→ TASK PROMPT: Leave out the pictures, then reproduce the rest of the material exactly.

→ RECORDED INFORMATION:
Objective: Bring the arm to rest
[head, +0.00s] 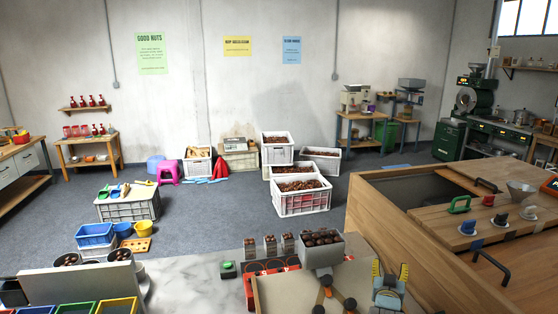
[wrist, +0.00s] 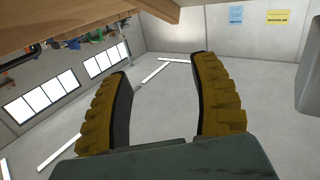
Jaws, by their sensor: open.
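My gripper (head: 390,271) is at the lower right of the head view, its yellow fingers pointing up and apart. It stands just right of a metal hopper of chestnuts (head: 322,253). In the wrist view the two ridged yellow fingers of my gripper (wrist: 160,68) are spread wide. Nothing is between them; behind them is a plain grey surface with white strips.
A marble worktop (head: 190,266) lies to the left. Crates of chestnuts (head: 303,203) stand on the floor beyond. A wooden edge (wrist: 90,30) crosses the wrist view's top.

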→ FULL ANSWER:
Objective: Bring the arm to rest
[head, +0.00s] 
[wrist, +0.00s] 
Jaws, by their sensor: open.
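My gripper (head: 390,271) is at the lower right of the head view, its yellow fingers pointing up and apart. It stands just right of a metal hopper of chestnuts (head: 322,253). In the wrist view the two ridged yellow fingers of my gripper (wrist: 160,68) are spread wide. Nothing is between them; behind them is a plain grey surface with white strips.
A marble worktop (head: 190,266) lies to the left. Crates of chestnuts (head: 303,203) stand on the floor beyond. A wooden edge (wrist: 90,30) crosses the wrist view's top.

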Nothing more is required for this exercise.